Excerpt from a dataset

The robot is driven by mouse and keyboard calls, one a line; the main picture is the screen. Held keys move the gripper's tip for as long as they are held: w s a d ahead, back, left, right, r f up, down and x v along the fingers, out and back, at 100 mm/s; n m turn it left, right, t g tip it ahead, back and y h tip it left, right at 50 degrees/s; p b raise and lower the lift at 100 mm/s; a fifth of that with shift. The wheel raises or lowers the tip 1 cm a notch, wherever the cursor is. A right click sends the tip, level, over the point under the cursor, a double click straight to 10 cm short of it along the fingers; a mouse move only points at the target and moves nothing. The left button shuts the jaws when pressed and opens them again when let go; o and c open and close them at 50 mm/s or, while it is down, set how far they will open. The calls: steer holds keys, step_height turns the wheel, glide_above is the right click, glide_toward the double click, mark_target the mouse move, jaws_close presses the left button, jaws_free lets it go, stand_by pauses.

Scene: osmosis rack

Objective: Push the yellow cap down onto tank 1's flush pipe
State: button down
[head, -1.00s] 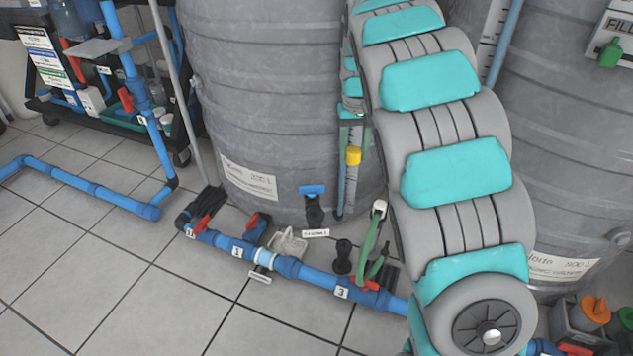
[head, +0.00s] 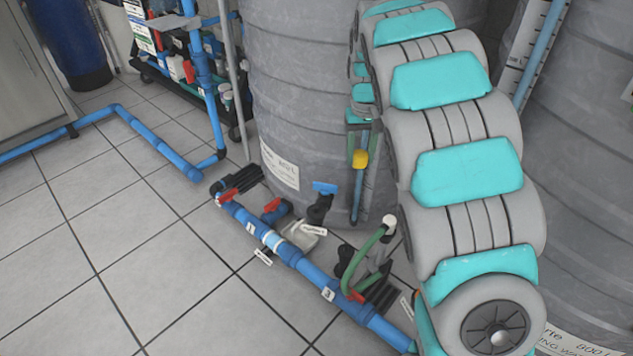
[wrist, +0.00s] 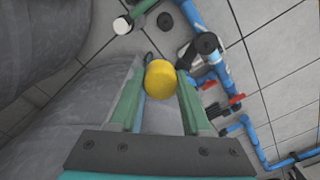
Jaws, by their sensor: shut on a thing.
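The yellow cap (wrist: 160,80) is held between the green fingers of my gripper (wrist: 160,72), which is shut on it. In the head view the cap (head: 360,159) is in front of the left grey tank (head: 300,100), above the floor piping. A blue-handled black fitting (head: 320,203) stands at the tank's foot, left of the cap. The wrist view shows a round black pipe end (wrist: 207,43) to the upper right of the cap, apart from it. I cannot tell which fitting is tank 1's flush pipe.
A blue floor pipe (head: 312,272) with red valve handles and numbered labels runs in front of the tank. A white-ended fitting (head: 389,222) and green hose (head: 362,257) stand close by. A second tank (head: 590,200) is at right.

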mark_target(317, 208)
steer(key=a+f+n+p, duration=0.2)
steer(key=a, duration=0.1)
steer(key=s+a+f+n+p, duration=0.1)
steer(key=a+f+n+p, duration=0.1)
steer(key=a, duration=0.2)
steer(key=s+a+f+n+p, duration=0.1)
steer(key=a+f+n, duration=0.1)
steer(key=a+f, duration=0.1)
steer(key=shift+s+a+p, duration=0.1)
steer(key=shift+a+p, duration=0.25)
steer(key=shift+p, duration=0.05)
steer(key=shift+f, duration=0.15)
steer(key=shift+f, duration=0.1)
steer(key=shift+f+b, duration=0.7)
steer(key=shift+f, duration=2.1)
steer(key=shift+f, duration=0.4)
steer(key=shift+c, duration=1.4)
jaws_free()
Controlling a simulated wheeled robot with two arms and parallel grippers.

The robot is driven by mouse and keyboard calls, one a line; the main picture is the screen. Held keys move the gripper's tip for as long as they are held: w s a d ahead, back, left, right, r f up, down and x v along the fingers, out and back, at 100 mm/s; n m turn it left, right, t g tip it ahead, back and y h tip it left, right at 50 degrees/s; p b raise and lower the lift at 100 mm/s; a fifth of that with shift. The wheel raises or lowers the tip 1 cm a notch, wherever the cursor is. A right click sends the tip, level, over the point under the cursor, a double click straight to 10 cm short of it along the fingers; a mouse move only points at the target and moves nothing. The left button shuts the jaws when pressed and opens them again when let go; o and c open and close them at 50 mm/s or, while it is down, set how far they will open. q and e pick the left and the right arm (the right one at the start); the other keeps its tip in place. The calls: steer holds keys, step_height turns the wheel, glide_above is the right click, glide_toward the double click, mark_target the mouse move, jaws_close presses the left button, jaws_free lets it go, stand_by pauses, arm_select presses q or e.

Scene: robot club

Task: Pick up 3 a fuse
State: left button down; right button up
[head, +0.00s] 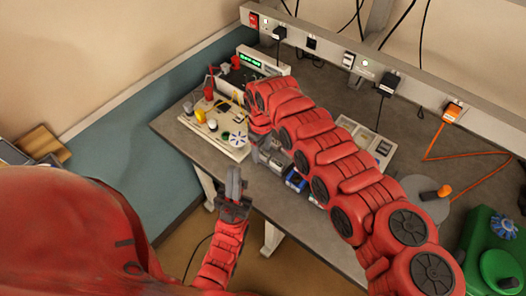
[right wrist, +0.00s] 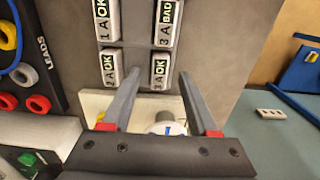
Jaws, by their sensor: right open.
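In the right wrist view several small white blocks with OK or BAD labels, apparently the fuses, sit on a grey surface. One at the top right reads 3 A BAD (right wrist: 166,22), and one at the top left reads 1 A OK (right wrist: 106,20). Below are two OK blocks, one on the left (right wrist: 112,68) and one on the right (right wrist: 159,70); their numbers are hard to read. My right gripper (right wrist: 160,75) is open and empty, its fingertips near the lower two blocks. My left gripper (head: 234,180) hangs before the bench; its finger gap is unclear.
A cream board (head: 195,132) with knobs and a dial lies at the bench's left, beside a meter with a green display (head: 250,60). In the right wrist view, a dark leads rack (right wrist: 38,60) stands left. My right arm hides the bench's middle.

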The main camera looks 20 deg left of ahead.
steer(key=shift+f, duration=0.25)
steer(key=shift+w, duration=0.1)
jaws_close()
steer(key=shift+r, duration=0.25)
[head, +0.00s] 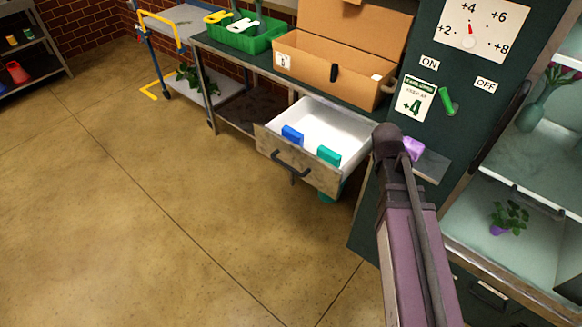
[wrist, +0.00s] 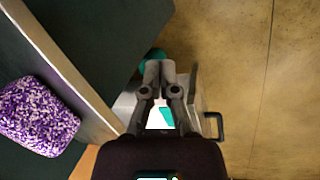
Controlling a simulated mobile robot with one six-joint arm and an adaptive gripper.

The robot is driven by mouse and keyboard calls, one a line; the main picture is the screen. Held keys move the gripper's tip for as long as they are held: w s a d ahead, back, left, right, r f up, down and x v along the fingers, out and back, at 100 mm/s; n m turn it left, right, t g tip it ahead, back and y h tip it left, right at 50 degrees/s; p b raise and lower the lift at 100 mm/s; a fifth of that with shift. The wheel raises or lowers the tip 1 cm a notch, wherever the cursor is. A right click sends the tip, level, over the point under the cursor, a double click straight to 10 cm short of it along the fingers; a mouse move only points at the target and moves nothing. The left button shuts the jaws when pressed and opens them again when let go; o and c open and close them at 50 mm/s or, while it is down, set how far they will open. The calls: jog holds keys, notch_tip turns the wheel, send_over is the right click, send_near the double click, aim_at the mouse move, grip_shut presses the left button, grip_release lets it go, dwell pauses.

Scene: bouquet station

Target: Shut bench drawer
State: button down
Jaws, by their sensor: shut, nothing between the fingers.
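The bench drawer (head: 340,120) stands pulled out from under the bench, with a white inside and a wooden front (head: 321,178). Its dark handle (head: 290,168) faces the open floor. A blue item (head: 292,134) and a teal item (head: 329,156) are in the drawer near its front. In the wrist view, my gripper (wrist: 162,70) is shut and empty. It appears over the drawer, left of the drawer front (wrist: 195,92) and handle (wrist: 216,124). Whether it touches the drawer I cannot tell. In the head view, my arm hides the fingers.
A cardboard box (head: 330,72) and a green crate (head: 245,35) stand on the bench. A dark green panel with a dial (head: 495,28) and glass-front cabinet (head: 540,190) are at the right. A purple speckled item (wrist: 38,115) is beside my gripper. The floor (head: 150,200) before the drawer is clear.

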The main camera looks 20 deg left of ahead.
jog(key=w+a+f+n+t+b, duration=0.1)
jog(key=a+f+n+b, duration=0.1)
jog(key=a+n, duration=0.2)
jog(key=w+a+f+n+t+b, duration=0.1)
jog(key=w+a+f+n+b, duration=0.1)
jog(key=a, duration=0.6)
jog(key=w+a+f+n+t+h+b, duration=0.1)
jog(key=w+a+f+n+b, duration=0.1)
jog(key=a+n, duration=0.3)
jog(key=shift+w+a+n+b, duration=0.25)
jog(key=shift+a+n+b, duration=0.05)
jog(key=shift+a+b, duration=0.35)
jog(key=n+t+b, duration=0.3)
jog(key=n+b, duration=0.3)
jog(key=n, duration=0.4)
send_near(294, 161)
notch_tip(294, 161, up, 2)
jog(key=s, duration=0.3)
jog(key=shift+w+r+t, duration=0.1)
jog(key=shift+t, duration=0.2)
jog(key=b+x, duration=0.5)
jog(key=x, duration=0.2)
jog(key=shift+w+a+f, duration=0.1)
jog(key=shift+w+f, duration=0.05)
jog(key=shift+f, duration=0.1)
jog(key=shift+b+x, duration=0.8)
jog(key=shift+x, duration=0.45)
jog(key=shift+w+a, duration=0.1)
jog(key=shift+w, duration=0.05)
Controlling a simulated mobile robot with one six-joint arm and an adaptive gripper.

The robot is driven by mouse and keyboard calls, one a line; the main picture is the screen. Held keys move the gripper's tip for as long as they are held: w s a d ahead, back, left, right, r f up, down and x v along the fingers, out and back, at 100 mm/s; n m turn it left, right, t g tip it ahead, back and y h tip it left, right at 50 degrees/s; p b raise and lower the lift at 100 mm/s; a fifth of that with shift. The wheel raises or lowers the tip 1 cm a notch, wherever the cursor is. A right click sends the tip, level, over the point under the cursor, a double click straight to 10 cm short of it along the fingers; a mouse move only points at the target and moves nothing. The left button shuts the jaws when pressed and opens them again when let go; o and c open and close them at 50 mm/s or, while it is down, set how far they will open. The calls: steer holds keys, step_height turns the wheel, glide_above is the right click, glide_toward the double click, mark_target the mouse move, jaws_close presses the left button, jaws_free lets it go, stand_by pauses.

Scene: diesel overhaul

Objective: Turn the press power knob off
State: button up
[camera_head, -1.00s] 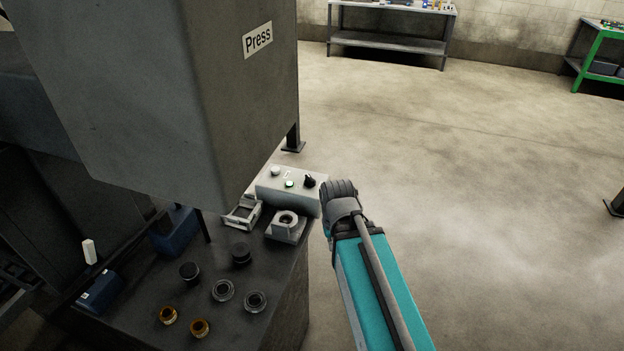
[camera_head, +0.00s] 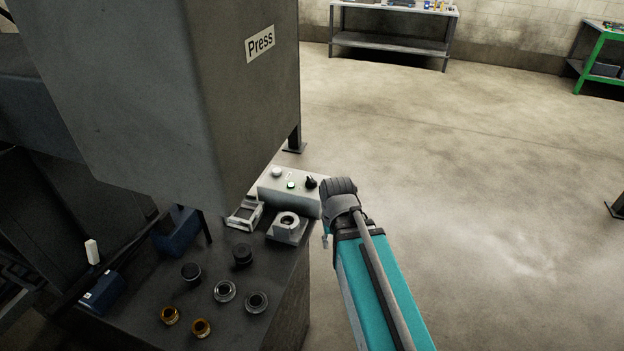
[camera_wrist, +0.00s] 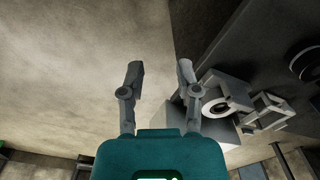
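The press power knob (camera_head: 311,182) is a small black knob on top of a light grey control box (camera_head: 268,196) at the back corner of the press bench. The knob is not identifiable in the wrist view. My gripper (camera_wrist: 158,72) is open and empty in the wrist view, its two fingers apart. The floor shows between them, and the bench edge is right of them. In the head view my arm's end is just right of the box, with the fingers mostly hidden.
The grey press (camera_head: 215,90) labelled "Press" overhangs the bench (camera_head: 262,327). A light fixture block with a round hole (camera_head: 288,233) and an open metal frame (camera_head: 242,214) stand before the box. Several dark and brass rings lie nearby. The floor to the right is clear.

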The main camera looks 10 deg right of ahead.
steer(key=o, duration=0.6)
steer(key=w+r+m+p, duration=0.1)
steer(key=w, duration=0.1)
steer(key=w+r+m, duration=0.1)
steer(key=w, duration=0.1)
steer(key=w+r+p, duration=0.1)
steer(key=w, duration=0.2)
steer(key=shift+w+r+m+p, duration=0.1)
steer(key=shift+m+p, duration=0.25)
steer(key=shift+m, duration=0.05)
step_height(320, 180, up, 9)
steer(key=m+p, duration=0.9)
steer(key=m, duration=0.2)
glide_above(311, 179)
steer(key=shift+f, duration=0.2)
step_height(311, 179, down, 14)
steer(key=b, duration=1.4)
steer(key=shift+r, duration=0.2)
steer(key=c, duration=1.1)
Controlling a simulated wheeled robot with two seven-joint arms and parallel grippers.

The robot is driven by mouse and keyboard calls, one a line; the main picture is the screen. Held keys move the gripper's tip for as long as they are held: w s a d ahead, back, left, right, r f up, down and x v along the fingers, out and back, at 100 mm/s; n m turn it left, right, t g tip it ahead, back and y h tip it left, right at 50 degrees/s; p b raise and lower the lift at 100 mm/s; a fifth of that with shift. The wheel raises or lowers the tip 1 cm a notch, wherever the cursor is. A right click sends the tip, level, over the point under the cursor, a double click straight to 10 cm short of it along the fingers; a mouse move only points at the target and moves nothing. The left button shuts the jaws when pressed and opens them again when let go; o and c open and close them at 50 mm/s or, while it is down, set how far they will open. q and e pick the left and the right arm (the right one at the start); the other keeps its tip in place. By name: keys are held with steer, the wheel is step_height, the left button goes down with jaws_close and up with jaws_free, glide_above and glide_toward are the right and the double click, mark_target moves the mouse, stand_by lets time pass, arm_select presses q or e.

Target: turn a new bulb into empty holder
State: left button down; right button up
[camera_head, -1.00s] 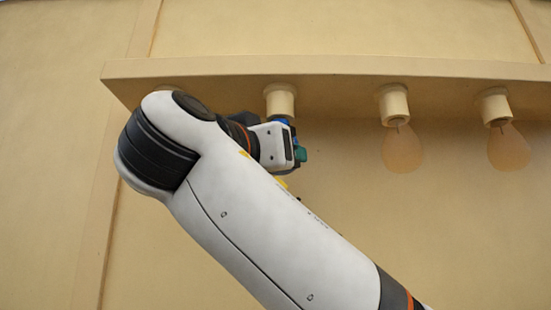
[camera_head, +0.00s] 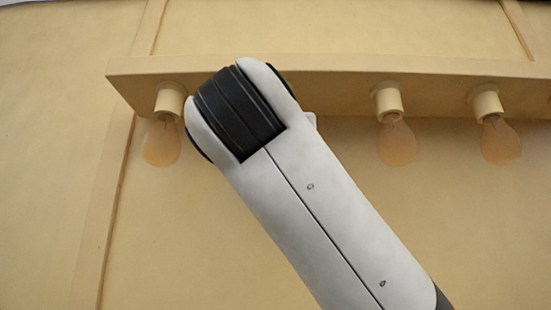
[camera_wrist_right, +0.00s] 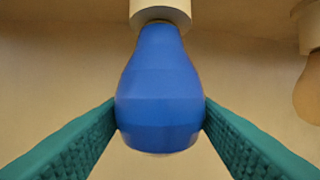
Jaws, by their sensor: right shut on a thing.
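In the right wrist view, my right gripper (camera_wrist_right: 160,112) has its teal fingers closed on both sides of a blue bulb (camera_wrist_right: 160,80). The bulb is upright, neck upward. Its neck meets the mouth of a cream holder (camera_wrist_right: 160,12); I cannot tell how far it sits inside. In the head view my right arm covers the gripper, the blue bulb and that holder. My left gripper is not in view.
A cream beam (camera_head: 450,80) carries the holders. Pale orange bulbs hang at the left (camera_head: 161,143), right of my arm (camera_head: 397,143), and far right (camera_head: 501,141). Part of a neighbouring bulb (camera_wrist_right: 309,90) shows in the right wrist view. The wall below is clear.

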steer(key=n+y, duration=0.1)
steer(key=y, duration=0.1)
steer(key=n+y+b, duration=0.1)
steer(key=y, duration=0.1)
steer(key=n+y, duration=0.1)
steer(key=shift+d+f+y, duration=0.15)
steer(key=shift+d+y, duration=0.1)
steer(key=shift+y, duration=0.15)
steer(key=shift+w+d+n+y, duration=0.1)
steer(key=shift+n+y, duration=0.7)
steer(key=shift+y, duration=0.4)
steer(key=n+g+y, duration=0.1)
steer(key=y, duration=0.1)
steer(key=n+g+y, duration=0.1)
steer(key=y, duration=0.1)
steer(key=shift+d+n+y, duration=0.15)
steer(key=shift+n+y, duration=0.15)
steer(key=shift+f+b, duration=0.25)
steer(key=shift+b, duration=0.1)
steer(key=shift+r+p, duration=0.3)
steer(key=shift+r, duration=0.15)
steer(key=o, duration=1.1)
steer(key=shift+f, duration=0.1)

# [Directions]
From the entries above, collect every line with the string "parallel" in it.

# [Complete answer]
Controlling a simulated wheeled robot with two arms and parallel grippers.
Controlling a simulated wheeled robot with two seven-joint arms and parallel grippers.

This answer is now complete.